▶ _Stated task_
Retype each line exactly. Skip images.

▶ _Rows from a robot dataset_
◇ ◇ ◇ ◇

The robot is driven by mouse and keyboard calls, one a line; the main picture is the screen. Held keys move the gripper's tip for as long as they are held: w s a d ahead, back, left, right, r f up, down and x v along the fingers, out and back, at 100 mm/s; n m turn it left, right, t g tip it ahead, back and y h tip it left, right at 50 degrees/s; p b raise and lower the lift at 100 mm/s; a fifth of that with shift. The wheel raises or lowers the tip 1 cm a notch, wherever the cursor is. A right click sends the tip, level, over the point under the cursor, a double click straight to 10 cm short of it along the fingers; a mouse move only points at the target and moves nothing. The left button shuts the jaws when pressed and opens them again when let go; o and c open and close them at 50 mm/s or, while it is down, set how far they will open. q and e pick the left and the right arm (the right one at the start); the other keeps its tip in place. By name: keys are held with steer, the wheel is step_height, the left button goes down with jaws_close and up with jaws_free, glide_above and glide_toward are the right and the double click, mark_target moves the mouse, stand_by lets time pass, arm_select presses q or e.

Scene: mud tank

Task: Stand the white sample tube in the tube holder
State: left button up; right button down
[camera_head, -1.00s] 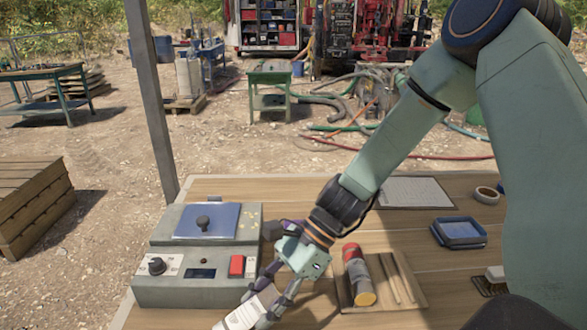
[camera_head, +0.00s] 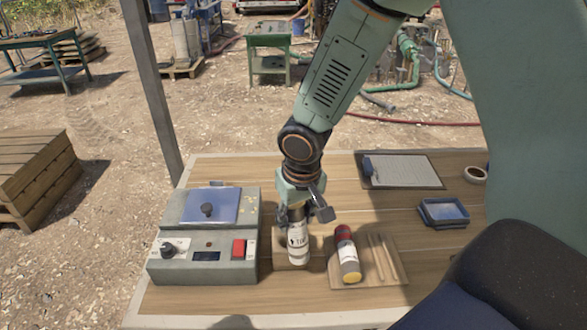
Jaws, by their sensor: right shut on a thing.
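My right gripper (camera_head: 299,213) points down and is shut on the upper part of the white sample tube (camera_head: 298,245). The tube is close to upright, with dark print on its white side. The brown tube holder (camera_head: 281,256) shows on both sides of the tube's lower part. The tube hides much of the holder, and I cannot tell whether its lower end is inside the holder or in front of it. My left gripper is not in view.
The grey control box (camera_head: 205,240) stands close on the left. A red-capped tube (camera_head: 346,255) lies on a grooved wooden board (camera_head: 388,265) on the right. A blue tray (camera_head: 443,213) and a clipboard-like sheet (camera_head: 402,169) lie farther right. Bare tabletop (camera_head: 205,299) shows in front.

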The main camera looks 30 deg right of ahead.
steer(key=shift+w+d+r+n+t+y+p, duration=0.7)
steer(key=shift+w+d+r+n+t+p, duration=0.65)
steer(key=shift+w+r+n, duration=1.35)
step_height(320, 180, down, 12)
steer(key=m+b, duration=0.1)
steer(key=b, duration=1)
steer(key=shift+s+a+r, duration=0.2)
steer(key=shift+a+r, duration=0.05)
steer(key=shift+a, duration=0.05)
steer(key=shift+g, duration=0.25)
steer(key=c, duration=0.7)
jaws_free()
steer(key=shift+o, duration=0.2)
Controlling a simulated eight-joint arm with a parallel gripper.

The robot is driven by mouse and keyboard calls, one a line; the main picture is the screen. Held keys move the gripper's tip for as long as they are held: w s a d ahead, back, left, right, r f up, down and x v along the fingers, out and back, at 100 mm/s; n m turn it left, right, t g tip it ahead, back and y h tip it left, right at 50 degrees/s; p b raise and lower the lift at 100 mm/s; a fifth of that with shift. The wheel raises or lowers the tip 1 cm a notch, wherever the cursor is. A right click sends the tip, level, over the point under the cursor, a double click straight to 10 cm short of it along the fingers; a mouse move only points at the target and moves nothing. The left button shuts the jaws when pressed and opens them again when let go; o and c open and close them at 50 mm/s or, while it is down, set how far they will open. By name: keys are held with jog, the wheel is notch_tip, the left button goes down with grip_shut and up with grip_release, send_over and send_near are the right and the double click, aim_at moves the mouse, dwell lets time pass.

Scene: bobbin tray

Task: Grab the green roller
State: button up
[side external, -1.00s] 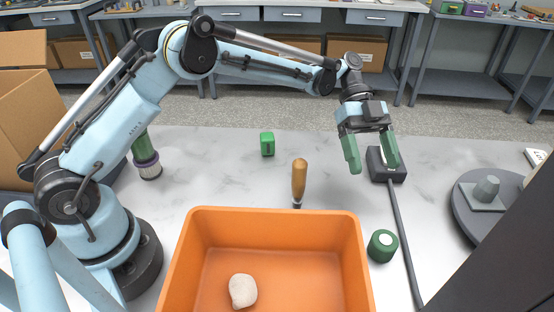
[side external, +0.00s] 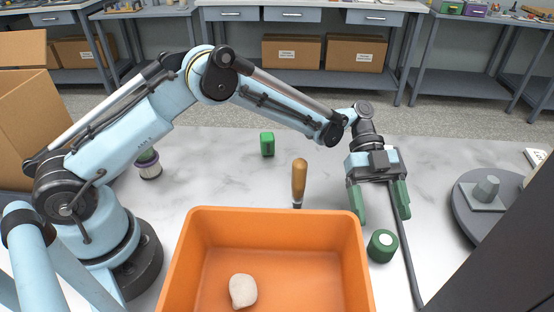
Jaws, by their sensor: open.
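The green roller (side external: 382,246) is a short dark green cylinder with a pale round spot on its end. It rests on the marble-look table just right of the orange tray. My gripper (side external: 382,219) is open, with its two green fingers pointing down. The fingertips are just behind and above the roller in the picture, and nothing is between them. I cannot tell the exact gap between fingertips and roller.
The orange tray (side external: 340,222) holds a pale stone (side external: 243,291). A wooden-handled tool (side external: 299,181) stands behind it. A small green box (side external: 267,144) is farther back. A dark cable (side external: 411,262) runs right of the roller, near a grey turntable (side external: 470,225).

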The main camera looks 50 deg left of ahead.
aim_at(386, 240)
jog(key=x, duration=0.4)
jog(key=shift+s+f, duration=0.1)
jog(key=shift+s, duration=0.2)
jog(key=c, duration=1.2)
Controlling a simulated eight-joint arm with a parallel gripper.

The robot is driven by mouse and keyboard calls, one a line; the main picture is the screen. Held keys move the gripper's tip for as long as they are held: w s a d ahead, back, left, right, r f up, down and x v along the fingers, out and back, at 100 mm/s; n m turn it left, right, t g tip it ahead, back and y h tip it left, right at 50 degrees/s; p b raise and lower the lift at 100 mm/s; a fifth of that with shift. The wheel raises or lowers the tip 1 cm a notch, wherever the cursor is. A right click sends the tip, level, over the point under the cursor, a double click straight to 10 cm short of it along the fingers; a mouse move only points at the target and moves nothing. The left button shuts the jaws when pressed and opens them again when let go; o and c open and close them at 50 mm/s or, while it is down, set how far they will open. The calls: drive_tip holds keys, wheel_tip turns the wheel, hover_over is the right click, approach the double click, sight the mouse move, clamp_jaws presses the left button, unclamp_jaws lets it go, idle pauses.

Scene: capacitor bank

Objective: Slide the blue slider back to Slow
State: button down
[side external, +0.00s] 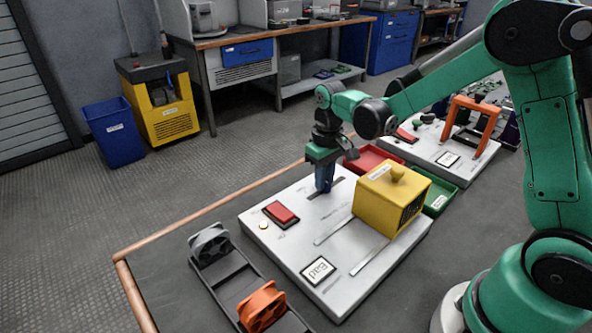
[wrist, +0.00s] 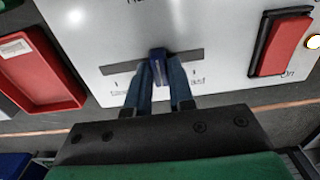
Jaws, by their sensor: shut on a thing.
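The blue slider (wrist: 158,66) stands in a dark straight slot (wrist: 115,68) on the white panel (wrist: 222,30). In the wrist view it is around the middle of the slot, with bare slot on both sides. My gripper (wrist: 160,90) has its blue-grey fingers shut on the slider. In the side view my gripper (side external: 324,180) points down at the slot on the white panel (side external: 290,250), and its fingers hide the slider. Small markings run along the slot, too blurred to tell which end is Slow.
A red rocker switch (side external: 281,214) sits beside the slot. A yellow box (side external: 390,200) stands close by on the panel. A red tray (side external: 365,160) and a green tray (side external: 438,197) lie behind. Grey (side external: 209,244) and orange (side external: 262,305) fans stand in front.

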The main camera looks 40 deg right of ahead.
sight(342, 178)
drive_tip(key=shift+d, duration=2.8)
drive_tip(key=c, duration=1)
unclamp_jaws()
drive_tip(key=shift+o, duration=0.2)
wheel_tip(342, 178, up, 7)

◇ ◇ ◇ ◇

▶ _Result of this task_
The robot is driven by mouse and keyboard calls, one a line; the main picture is the screen. Held keys move the gripper's tip for as long as they are held: w s a d ahead, back, left, right, r f up, down and x v along the fingers, out and back, at 100 mm/s; n m turn it left, right, t g tip it ahead, back and y h tip it left, right at 50 degrees/s; p b raise and lower the lift at 100 mm/s; a fifth of that with shift. The wheel raises or lowers the tip 1 cm a notch, wherever the cursor is. A right click sends the tip, level, over the point under the cursor, a double click straight to 10 cm short of it along the fingers; a mouse move only points at the target and moves nothing. The left button shuts the jaws when pressed and opens them again when let go; o and c open and close them at 50 mm/s or, while it is down, set how far they will open. q and e pick the left and the right arm (the right one at the start); the other keeps its tip in place. By name: keys are held with steer, the wheel is step_height, the left button goes down with jaws_close and up with jaws_free, glide_above and glide_toward are the right and the double click, mark_target moves the mouse, stand_by lets time pass, arm_select presses q or e.

Scene: mud tank

Task: Stand the white sample tube in the tube holder
State: left button up; right button down
[camera_head, -1.00s] 
[camera_head, +0.00s] 
Jaws, by their sensor: right shut on a thing.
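My right gripper (camera_head: 299,213) points down and is shut on the upper part of the white sample tube (camera_head: 298,245). The tube is close to upright, with dark print on its white side. The brown tube holder (camera_head: 281,256) shows on both sides of the tube's lower part. The tube hides much of the holder, and I cannot tell whether its lower end is inside the holder or in front of it. My left gripper is not in view.
The grey control box (camera_head: 205,240) stands close on the left. A red-capped tube (camera_head: 346,255) lies on a grooved wooden board (camera_head: 388,265) on the right. A blue tray (camera_head: 443,213) and a clipboard-like sheet (camera_head: 402,169) lie farther right. Bare tabletop (camera_head: 205,299) shows in front.

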The main camera looks 30 deg right of ahead.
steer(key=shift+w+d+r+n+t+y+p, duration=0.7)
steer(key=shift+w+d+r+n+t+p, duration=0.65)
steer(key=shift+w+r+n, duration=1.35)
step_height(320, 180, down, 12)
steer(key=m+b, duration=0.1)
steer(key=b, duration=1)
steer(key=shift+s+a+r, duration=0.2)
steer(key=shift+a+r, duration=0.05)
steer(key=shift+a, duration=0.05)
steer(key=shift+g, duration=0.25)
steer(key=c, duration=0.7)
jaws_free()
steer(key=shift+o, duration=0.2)
Controlling a simulated eight-joint arm with a parallel gripper.

The robot is driven by mouse and keyboard calls, one a line; the main picture is the screen. Held keys move the gripper's tip for as long as they are held: w s a d ahead, back, left, right, r f up, down and x v along the fingers, out and back, at 100 mm/s; n m turn it left, right, t g tip it ahead, back and y h tip it left, right at 50 degrees/s; p b raise and lower the lift at 100 mm/s; a fifth of that with shift. The wheel raises or lowers the tip 1 cm a notch, wherever the cursor is. A right click sends the tip, level, over the point under the cursor, a double click straight to 10 cm short of it along the fingers; a mouse move only points at the target and moves nothing. The left button shuts the jaws when pressed and opens them again when let go; o and c open and close them at 50 mm/s or, while it is down, set how far they will open. By name: keys are held with jog, the wheel is notch_tip, the left button goes down with grip_shut and up with grip_release, send_over and send_near are the right and the double click, aim_at moves the mouse, dwell lets time pass.

Scene: bobbin tray

Task: Grab the green roller
State: button up
[side external, -1.00s] 
[side external, +0.00s] 
Jaws, by their sensor: open.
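The green roller (side external: 382,246) is a short dark green cylinder with a pale round spot on its end. It rests on the marble-look table just right of the orange tray. My gripper (side external: 382,219) is open, with its two green fingers pointing down. The fingertips are just behind and above the roller in the picture, and nothing is between them. I cannot tell the exact gap between fingertips and roller.
The orange tray (side external: 340,222) holds a pale stone (side external: 243,291). A wooden-handled tool (side external: 299,181) stands behind it. A small green box (side external: 267,144) is farther back. A dark cable (side external: 411,262) runs right of the roller, near a grey turntable (side external: 470,225).

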The main camera looks 50 deg left of ahead.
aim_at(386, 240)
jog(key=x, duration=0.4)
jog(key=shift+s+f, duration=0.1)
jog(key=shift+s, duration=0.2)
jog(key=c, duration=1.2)
Controlling a simulated eight-joint arm with a parallel gripper.

The robot is driven by mouse and keyboard calls, one a line; the main picture is the screen. Held keys move the gripper's tip for as long as they are held: w s a d ahead, back, left, right, r f up, down and x v along the fingers, out and back, at 100 mm/s; n m turn it left, right, t g tip it ahead, back and y h tip it left, right at 50 degrees/s; p b raise and lower the lift at 100 mm/s; a fifth of that with shift. The wheel raises or lowers the tip 1 cm a notch, wherever the cursor is. A right click sends the tip, level, over the point under the cursor, a double click straight to 10 cm short of it along the fingers; a mouse move only points at the target and moves nothing. The left button shuts the jaws when pressed and opens them again when let go; o and c open and close them at 50 mm/s or, while it is down, set how far they will open. The calls: drive_tip holds keys, wheel_tip turns the wheel, hover_over is the right click, approach the double click, sight the mouse move, clamp_jaws presses the left button, unclamp_jaws lets it go, idle pauses.

Scene: capacitor bank

Objective: Slide the blue slider back to Slow
State: button down
[side external, +0.00s] 
[wrist, +0.00s] 
Jaws, by their sensor: shut on a thing.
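The blue slider (wrist: 158,66) stands in a dark straight slot (wrist: 115,68) on the white panel (wrist: 222,30). In the wrist view it is around the middle of the slot, with bare slot on both sides. My gripper (wrist: 160,90) has its blue-grey fingers shut on the slider. In the side view my gripper (side external: 324,180) points down at the slot on the white panel (side external: 290,250), and its fingers hide the slider. Small markings run along the slot, too blurred to tell which end is Slow.
A red rocker switch (side external: 281,214) sits beside the slot. A yellow box (side external: 390,200) stands close by on the panel. A red tray (side external: 365,160) and a green tray (side external: 438,197) lie behind. Grey (side external: 209,244) and orange (side external: 262,305) fans stand in front.

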The main camera looks 40 deg right of ahead.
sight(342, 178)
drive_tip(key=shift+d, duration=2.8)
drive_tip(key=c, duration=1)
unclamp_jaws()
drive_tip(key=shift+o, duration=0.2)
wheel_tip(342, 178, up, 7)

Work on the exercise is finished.